Symmetric function이란, n개의 vector을 input으로 받아, input order에 invariant한 새로운 vector을 출력하는 함수를 말한다. 더하기, 곱하기 등이 여기에 속한다.
PointNet에서는 다음과 같은 symmetric function을 정의하여 사용한다.
- $f(\{x_1,..., x_n\})=\gamma \circ g(h(x_1),...,h(x_n))$
  - 위 식은 $g$가 symmetric일 시 symmetric function이다.
  - $h$: MLP
  - $g$: max pooling
  - $\gamma$: MLP

2. Local과 Global한 정보의 결합

이 부분은 segmentation network에만 해당되는 항목이라 pass

3. Geometric transformation에 invariant해야 한다.
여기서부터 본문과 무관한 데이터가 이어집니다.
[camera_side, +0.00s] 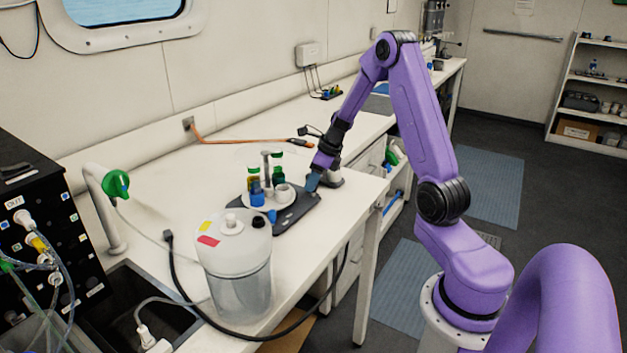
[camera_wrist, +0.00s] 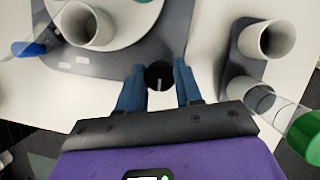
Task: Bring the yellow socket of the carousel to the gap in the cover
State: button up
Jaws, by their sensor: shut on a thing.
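The carousel is a white round plate (camera_side: 248,202) on a dark grey base (camera_side: 299,212), with a central post, green-capped vials (camera_side: 277,158) and a white cup (camera_side: 284,192). The wrist view shows part of its plate (camera_wrist: 128,27) and one cup (camera_wrist: 88,25). My gripper (camera_side: 313,182) is at the base's right end. In the wrist view its two blue fingers (camera_wrist: 158,78) are shut on a round black knob with a pale mark (camera_wrist: 158,76), at the base's edge. I cannot make out a yellow socket or the gap in the cover.
A lidded clear jar (camera_side: 240,285) with yellow and red labels stands in front of the carousel. A dark holder with a white cup (camera_wrist: 264,40) and a green-capped tube (camera_wrist: 285,125) are right of my fingers. A black cable crosses the bench front. The bench behind is mostly clear.

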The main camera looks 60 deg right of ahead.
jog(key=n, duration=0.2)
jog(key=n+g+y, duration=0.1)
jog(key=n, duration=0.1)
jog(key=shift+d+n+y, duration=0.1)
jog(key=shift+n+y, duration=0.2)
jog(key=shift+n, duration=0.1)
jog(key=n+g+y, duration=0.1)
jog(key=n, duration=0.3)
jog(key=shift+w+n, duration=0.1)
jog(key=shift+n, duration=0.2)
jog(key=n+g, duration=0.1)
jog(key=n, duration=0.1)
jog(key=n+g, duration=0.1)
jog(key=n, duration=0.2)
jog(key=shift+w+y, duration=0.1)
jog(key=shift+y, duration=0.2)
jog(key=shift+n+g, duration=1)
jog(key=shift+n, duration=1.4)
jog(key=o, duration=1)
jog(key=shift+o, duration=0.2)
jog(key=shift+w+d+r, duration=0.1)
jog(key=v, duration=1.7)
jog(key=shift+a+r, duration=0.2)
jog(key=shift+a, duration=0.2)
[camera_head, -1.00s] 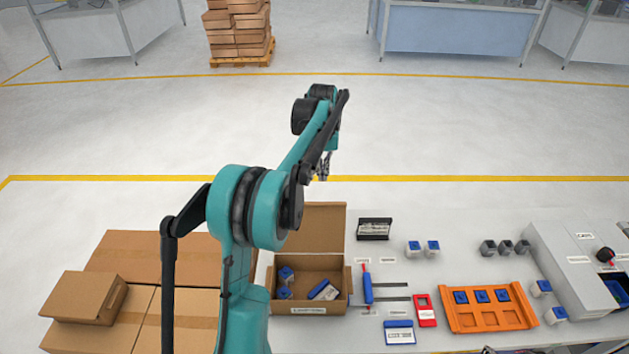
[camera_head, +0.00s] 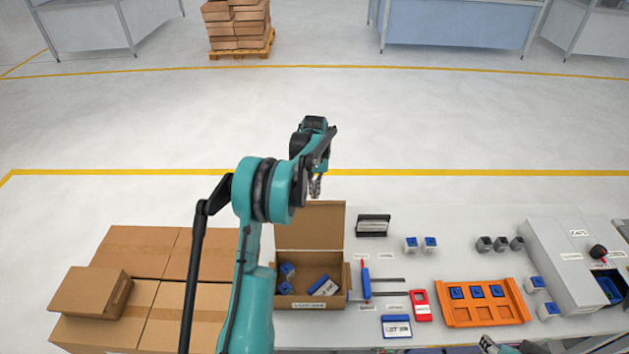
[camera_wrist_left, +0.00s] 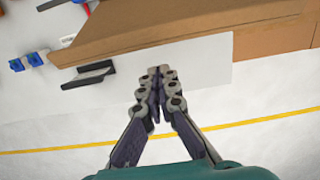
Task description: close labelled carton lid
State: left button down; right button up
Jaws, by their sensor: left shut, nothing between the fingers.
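The labelled carton (camera_head: 338,268) stands open on the table, with a white label on its front. Its lid (camera_head: 310,226) stands up at the back edge. Blue-and-white items lie inside. My left gripper (camera_head: 316,188) is shut and empty, and appears just above the lid's top edge. In the left wrist view its closed fingertips (camera_wrist_left: 158,76) point toward the table edge, with the brown lid (camera_wrist_left: 190,28) beyond them; I see no contact. A grey part at the bottom edge looks like my right gripper (camera_head: 488,344); its fingers are too unclear to judge.
Closed brown cartons (camera_head: 130,255) fill the left side. Right of the open carton lie a dark holder (camera_head: 373,226), a blue-handled tool (camera_head: 366,283), a red device (camera_head: 421,306) and an orange tray (camera_head: 485,313). A grey machine (camera_head: 570,262) stands at the right.

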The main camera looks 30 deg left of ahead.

Input의 순서 뿐만 아니라, linear transformation에도 invariant해야 한다.
Geometric transformation에 invariant한 representation을 만들기 위해, canonical space로의 mapping을 위한 affine transformation parameter을 학습한다.
- 여기서 canonical space란, linear transformation을 가해도 변형되지 않는 기저공간이며, 이 공간으로의 매핑을 해주는 transformation을 학습하는 것으로 이해했다.
transformation을 위한 parameter을 학습하는 네트워크를 T-Net이라 하고, 여기서 학습한 transformation matrix를 input feature에 곱해주는 것으로 mapping을 수행한다 (matrix multiply).
- T-Net은 shared MLP와 maxpooling, fc layer들로 구성되어, NxC 크기의 input을 받아 CxC 크기의 transformation matrix를 출력한다.
- 이를 input에 곱해 transformation을 수행해준다.
이를 input image와 중간 feature에 대해 두 번 적용한다.
이때 중간 feature의 경우 64x64 size의 transformation matrix를 예측해야 하므로, 차원이 너무 커서 최적화하기 힘들다. 따라서 이 경우에는 regularization term을 추가한다.
- $L_{reg}=||I-AA^T||^2_F$